■ WHAT THE TASK REQUIRES
Copy out every line containing the word "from".

>> begin GIVEN INFORMATION

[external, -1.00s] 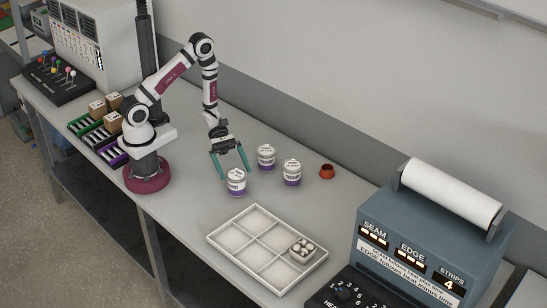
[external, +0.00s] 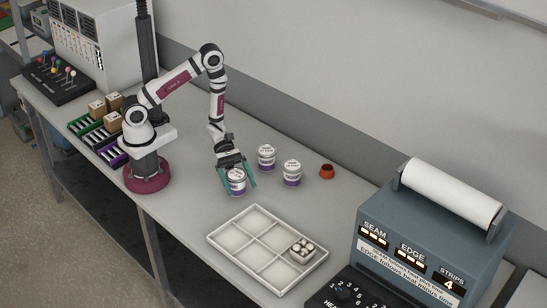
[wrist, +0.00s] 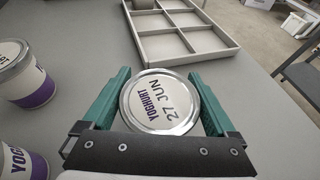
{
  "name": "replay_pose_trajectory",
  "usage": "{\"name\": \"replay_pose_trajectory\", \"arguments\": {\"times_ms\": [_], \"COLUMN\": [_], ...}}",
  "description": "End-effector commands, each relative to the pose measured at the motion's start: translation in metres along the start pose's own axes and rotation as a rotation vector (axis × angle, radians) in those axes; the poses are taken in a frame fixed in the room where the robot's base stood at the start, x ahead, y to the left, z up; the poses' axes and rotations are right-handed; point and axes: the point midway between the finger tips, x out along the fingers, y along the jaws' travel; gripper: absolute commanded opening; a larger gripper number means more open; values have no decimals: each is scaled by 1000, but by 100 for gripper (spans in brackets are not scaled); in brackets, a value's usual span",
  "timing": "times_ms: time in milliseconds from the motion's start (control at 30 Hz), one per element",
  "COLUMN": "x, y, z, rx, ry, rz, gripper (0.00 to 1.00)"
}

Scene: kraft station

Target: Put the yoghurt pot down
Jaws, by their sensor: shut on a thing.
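A yoghurt pot (external: 237,185) with a white lid and purple band stands upright on the grey table. My gripper (external: 237,181) is lowered around it, with its teal fingers shut on its sides. In the wrist view the pot's lid (wrist: 160,102), marked "YOGHURT 27 JUN", sits between the two fingers. Its base is at or very near the table; I cannot tell whether there is a gap. Two more yoghurt pots, one at the back (external: 266,157) and one to the right (external: 291,173), stand close by.
A white tray (external: 212,238) with several compartments lies in front, with a small light item (external: 302,249) in one of them. A small red-brown cup (external: 327,171) stands to the right. A blue-grey machine (external: 420,240) with a paper roll occupies the right end.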

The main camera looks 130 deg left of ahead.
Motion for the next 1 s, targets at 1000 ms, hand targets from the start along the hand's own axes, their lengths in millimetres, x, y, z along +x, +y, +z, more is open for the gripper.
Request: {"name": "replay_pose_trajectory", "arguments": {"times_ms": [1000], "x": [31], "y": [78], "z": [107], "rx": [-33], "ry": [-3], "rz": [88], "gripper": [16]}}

>> end GIVEN INFORMATION

■ RESPONSE TO THE TASK
  "timing": "times_ms: time in milliseconds from the motion's start (control at 30 Hz), one per element",
Motion for the next 1 s, targets at 1000 ms, hand targets from the start along the hand's own axes, their lengths in millimetres, x, y, z along +x, +y, +z, more is open for the gripper.

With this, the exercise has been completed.